Unter Metternich fanden im Kanzleramt die Beratungen zum Wiener Kongress statt, und zwar im Kongresssaal, der heute Schauplatz der Pressefoyers nach dem Ministerrat ist. Auf dem Plafond des Saales befinden sich kunstvoll vergitterte Öffnungen, durch die Metternich die anderen Kongressteilnehmer belauschen ließ. Auch weist der Saal fünf Türen auf, damit die Vertreter der fünf Großmächte des Wiener Kongresses gleichzeitig eintreten konnten und keiner dem anderen den Vortritt lassen musste.
Kurt Schuschnigg hatte sein Kanzlerbüro an der Ostseite, wo er aber für Scharfschützen vom nahen Hochhaus in der Herrengasse aus erreichbar gewesen wäre. Er ließ sich daher schusssichere Paravents vor die Fenster stellen.

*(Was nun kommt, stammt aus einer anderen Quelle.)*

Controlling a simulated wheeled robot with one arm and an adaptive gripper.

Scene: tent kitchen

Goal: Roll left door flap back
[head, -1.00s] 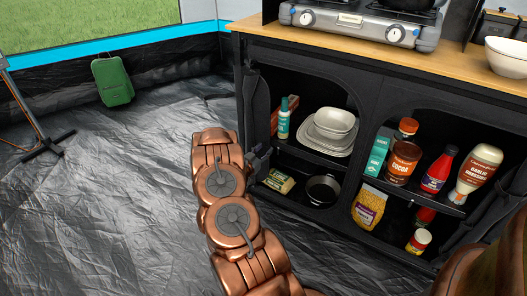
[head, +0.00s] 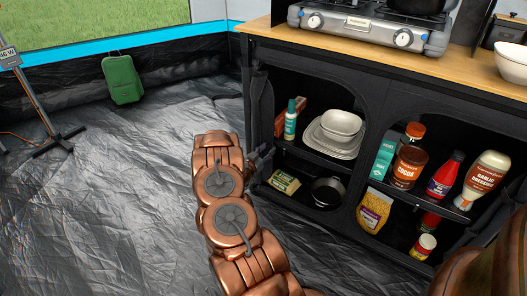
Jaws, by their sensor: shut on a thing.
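The black kitchen cabinet (head: 350,68) has two arched openings, and its left opening stands uncovered. The left door flap (head: 259,105) is a dark, narrow bundle along the left edge of that opening. My gripper (head: 261,158) is at the lower part of this bundle, beside the cabinet's left post. It is small, dark and partly hidden behind my copper arm. It is shut on the flap, though the fingertips and the cloth between them are hard to make out against the black fabric.
The left opening holds a bottle (head: 291,118), white dishes (head: 335,133) and a dark pot (head: 328,191). Jars and sauce bottles fill the right opening. A stove (head: 365,30) stands on the wooden top. The groundsheet (head: 110,190) left of my arm is clear.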

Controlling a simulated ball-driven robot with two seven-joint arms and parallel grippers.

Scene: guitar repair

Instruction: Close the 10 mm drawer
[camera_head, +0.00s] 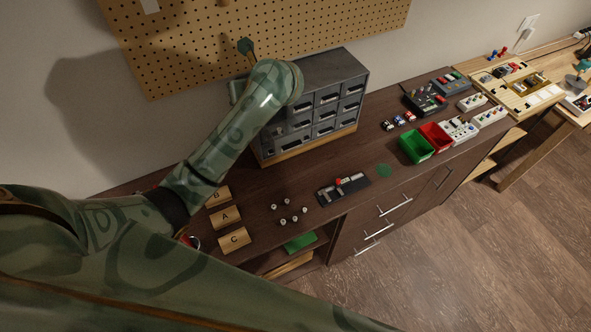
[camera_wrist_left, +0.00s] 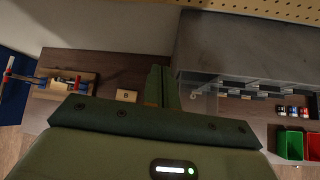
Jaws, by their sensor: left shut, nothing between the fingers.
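The grey drawer cabinet (camera_head: 335,66) stands on a wooden base at the back of the bench, with several small drawers facing front. Labels are too small to read, so I cannot tell which is the 10 mm drawer. My left arm covers the cabinet's left side and part of its left column in the head view. In the left wrist view the cabinet (camera_wrist_left: 250,45) fills the upper right, and a drawer part (camera_wrist_left: 208,87) juts out at its front left. My left gripper (camera_wrist_left: 161,75) is shut and empty, just left of the cabinet. My right gripper is out of view.
Blocks marked B, A and C (camera_head: 233,239), several small knobs (camera_head: 281,222) and a dark tool tray (camera_head: 343,189) lie in front. Green (camera_head: 416,147) and red (camera_head: 436,138) bins stand to the right. The pegboard (camera_head: 200,50) is behind.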

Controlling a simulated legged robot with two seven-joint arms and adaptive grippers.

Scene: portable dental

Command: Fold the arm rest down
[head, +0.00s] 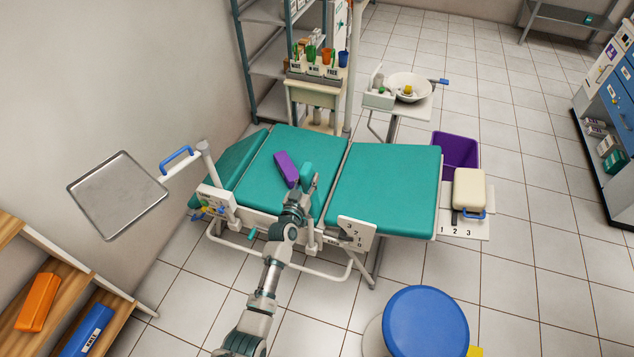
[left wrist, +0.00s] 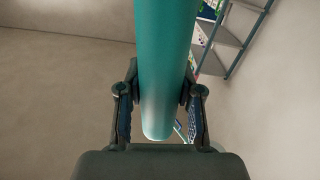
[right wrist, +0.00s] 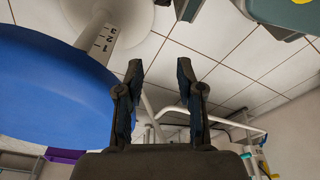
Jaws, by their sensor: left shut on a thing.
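The arm rest (head: 306,171) is a teal padded bar at the near side of the teal dental chair (head: 395,185). It appears raised above the seat edge, but my gripper and arm hide part of it. In the left wrist view the teal bar (left wrist: 166,60) runs between both fingers, its rounded end near the palm. My left gripper (head: 311,186) is shut on it; its fingers also show in the left wrist view (left wrist: 160,95). My right gripper (right wrist: 159,68) is open and empty; it does not show in the head view.
A purple block (head: 286,169) lies on the chair. A metal tray (head: 118,196) on an arm is at left. A blue stool (head: 425,322) stands at the front right. A panel with numbers (head: 356,234) is on the chair's near side.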

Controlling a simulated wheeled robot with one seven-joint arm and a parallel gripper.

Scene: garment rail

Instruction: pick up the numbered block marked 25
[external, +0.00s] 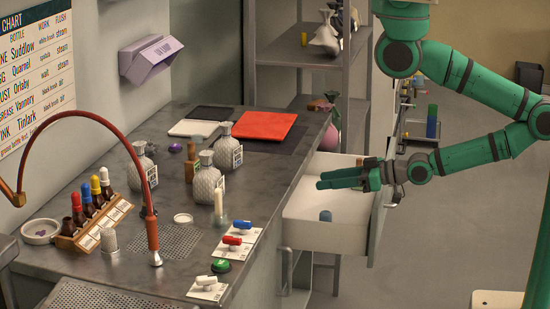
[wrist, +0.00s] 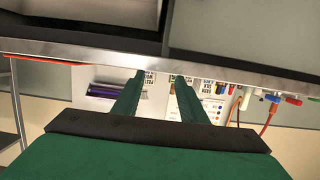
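No block with a readable 25 shows in either view. My gripper (external: 323,180) is above the pulled-out white drawer (external: 303,233) in the external view, with its fingers pointing left toward the counter. In the wrist view its two green fingers (wrist: 160,76) stand apart with nothing held between them. The arm and fingers hide part of the drawer.
The counter (external: 185,255) left of the drawer holds grey bottles (external: 207,185), a dropper rack (external: 92,220), a red mat (external: 265,125) and coloured pieces on cards (external: 232,241). A shelf unit (external: 312,55) stands behind. Open floor (external: 430,230) lies to the right.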

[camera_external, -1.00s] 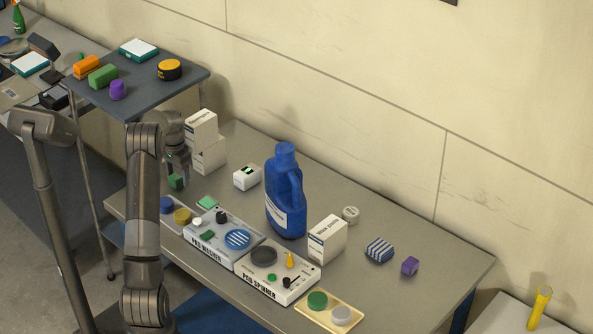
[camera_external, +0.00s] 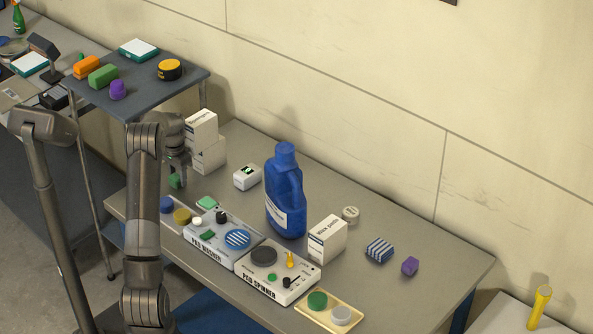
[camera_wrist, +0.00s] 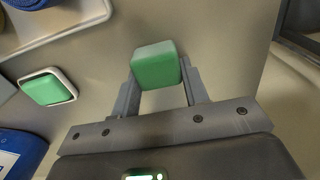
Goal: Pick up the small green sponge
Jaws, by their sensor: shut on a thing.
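My gripper (camera_external: 175,176) is at the left end of the grey table. It is shut on a small green sponge (camera_external: 174,181), a plain block that shows below the fingers in the external view. In the wrist view the green sponge (camera_wrist: 155,66) sits between the two fingertips of my gripper (camera_wrist: 158,84). The sponge appears to be just above the table top; the exact gap is hard to tell.
White boxes (camera_external: 208,155) stand close behind my gripper. A blue jug (camera_external: 285,195) stands mid-table. A dark side shelf (camera_external: 140,90) is at the upper left.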

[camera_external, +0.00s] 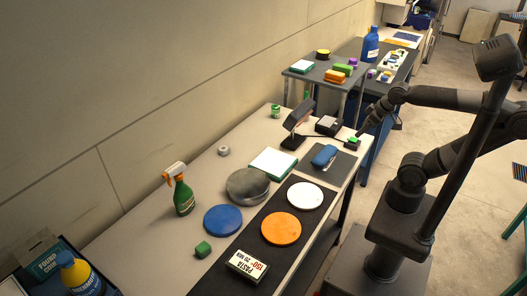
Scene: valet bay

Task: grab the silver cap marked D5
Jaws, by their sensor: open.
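No D5 marking can be read at this size, so I cannot tell which thing is the silver cap. A small grey round piece (223,150) lies on the near bench towards the wall. A white board (402,57) on the far table holds several small pieces, too small to identify. My gripper (359,133) points down over the far right end of the near bench, close to a small green-topped item (352,143). It is open, and nothing shows held in it. My dark arm reaches in from the right.
The near bench (125,245) carries a green spray bottle (184,196), blue disc (222,220), orange disc (281,228), white disc (305,195) and a pasta box (246,266). A grey side table (310,76) holds coloured blocks. A blue bottle (370,45) stands beyond.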

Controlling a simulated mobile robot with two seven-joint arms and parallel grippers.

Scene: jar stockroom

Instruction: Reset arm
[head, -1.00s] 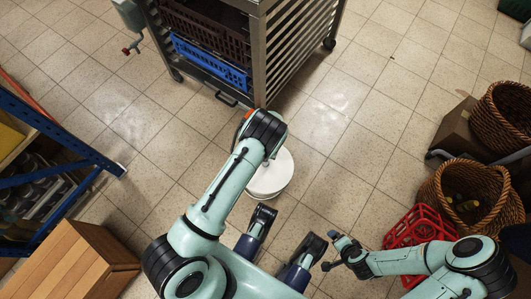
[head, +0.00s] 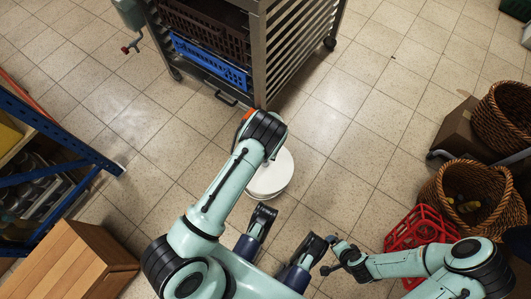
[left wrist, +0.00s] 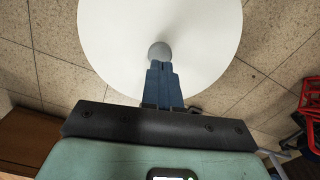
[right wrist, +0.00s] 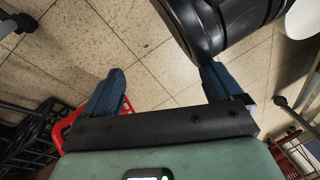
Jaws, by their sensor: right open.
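My left gripper (left wrist: 162,80) is shut on the grey knob (left wrist: 160,51) of a round white lid (left wrist: 205,22). In the head view the lid (head: 279,176) shows below my left wrist, partly covered by it. A second white edge shows just under the lid; I cannot tell what it belongs to. My right gripper (right wrist: 164,86) is open, with nothing between its blue fingers. In the head view my right gripper (head: 332,257) is low at the front, left of a red crate.
A metal rack (head: 258,60) with a blue crate (head: 210,62) stands at the back. A blue-framed shelf (head: 60,150) and a wooden box (head: 75,262) are at left. The red crate (head: 420,228) and wicker baskets (head: 470,190) are at right. Tiled floor between is clear.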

Nach dem Krieg – im April 1945 verlief die Hauptkampflinie einige Stunden lang direkt über den Ballhausplatz – wurde das Kanzlerbüro neu ausgestaltet und mit dunklem Holz vertäfelt. Es blieb bis zur Amtszeit Viktor Klimas in Verwendung, Wolfgang Schüssel übersiedelte wie erwähnt in lichtere Gefilde. Er begab sich damit der Möglichkeit, den Balkon zu benutzen, von dem aus Bruno Kreisky 1972 der empörten Menge den von den Olympischen Spielen in Sapporo ausgeschlossenen Skistar Karl Schranz präsentierte.